Charif MAJDALANI : Villa des Femmes (Ed du Seuil)
Prix Jean Giono 2015
Le 14 Octobre, à l’hôtel du Louvre à Paris, en présence de Sylvie Giono-Durbet, de Pierre Bergé et de quelques membres du jury, dont Paule Constant, Gilles Lapouge et Tahar Ben Jelloun entre autres, le prix a été décerné à Charif Majdalani pour son dernier livre « Villa des femmes ». C’est comme toujours Pierre Bergé qui a présenté l’écrivain et son livre
On se souvient que cet écrivain nous avait régalé en 2013 avec un livre magnifique « Le dernier seigneur de Marsad » Ce nouveau roman est aussi situé au Liban en pleine guerre civile et met en scène deux belles sœurs qui ne s’entendent pas très bien mais s’unissent pour sauver le domaine familial en ces périodes difficiles que vit leur pays .
Charif Majdalani a fait un discours élégant où l’œuvre de Giono tenait bien sûr une place importante. Le tout dans une ambiance conviviale où circulaient champagne, amuse-bouche et petits fours.

jarry Gautier

Isabelle JARRY : Magique aujourd’hui (Ed Gallimard)
Nous sommes vers la fin du XXIème siècle.
Tim est un jeune chercheur qui vit une relation d’amitié fusionnelle avec son robot, androïde ultra perfectionné. Le gouvernement l’envoie en cure de désintoxication c’est-à-dire de déconnection, en lui imposant un séjour à la campagne dans une famille d’accueil.
D’abord exaspéré par cette punition qu’il juge tout à fait injuste il va découvrir les joies de la nature et la possibilité de vivre sans être connecté en permanence. Quant au robot, livré à lui-même pour la première fois, il va s’essayer à l’autonomie en développant une forme. d’indépendance face à la convoitise d’autrui.
Beaucoup d’imagination dans cette fable douce amère, les personnages principaux, le chercheur et son androïde, sont sympathiques et souvent émouvants, les personnages secondaires bien campés et très réalistes.

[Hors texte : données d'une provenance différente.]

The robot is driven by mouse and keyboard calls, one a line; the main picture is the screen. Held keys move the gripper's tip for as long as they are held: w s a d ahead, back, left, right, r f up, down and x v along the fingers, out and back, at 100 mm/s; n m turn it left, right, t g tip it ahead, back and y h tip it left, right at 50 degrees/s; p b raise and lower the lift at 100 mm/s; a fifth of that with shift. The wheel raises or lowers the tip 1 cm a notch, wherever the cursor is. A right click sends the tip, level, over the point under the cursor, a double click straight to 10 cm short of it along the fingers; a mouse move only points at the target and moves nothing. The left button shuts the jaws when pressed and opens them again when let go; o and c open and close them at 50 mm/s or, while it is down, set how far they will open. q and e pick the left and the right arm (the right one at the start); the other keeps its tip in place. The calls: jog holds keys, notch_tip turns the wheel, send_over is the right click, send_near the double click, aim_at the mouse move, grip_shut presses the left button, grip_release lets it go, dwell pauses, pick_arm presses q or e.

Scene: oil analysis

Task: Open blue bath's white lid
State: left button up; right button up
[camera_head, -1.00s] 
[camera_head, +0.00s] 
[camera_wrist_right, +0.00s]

L’auteur se cantonne prudemment aux quelques humains qui gravitent autour des deux héros et ce qu’elle imagine parait tout à fait vraisemblable, épargnant au lecteur un haussement d’épaule quant au devenir de notre société quand tout sera informatisé à l’extrême …
Un humour prudent ne gâche rien à l’affaire dans ce roman d’anticipation bien rédigé.
Pascale GAUTIER : La clef sous la porte (Ed Joelle Losfeld)
Des quinquas ou pas loin revus par Pascale Gautier dans une bourgade du sud assez France profonde où se rejoignent toutes les caricatures et les clichés.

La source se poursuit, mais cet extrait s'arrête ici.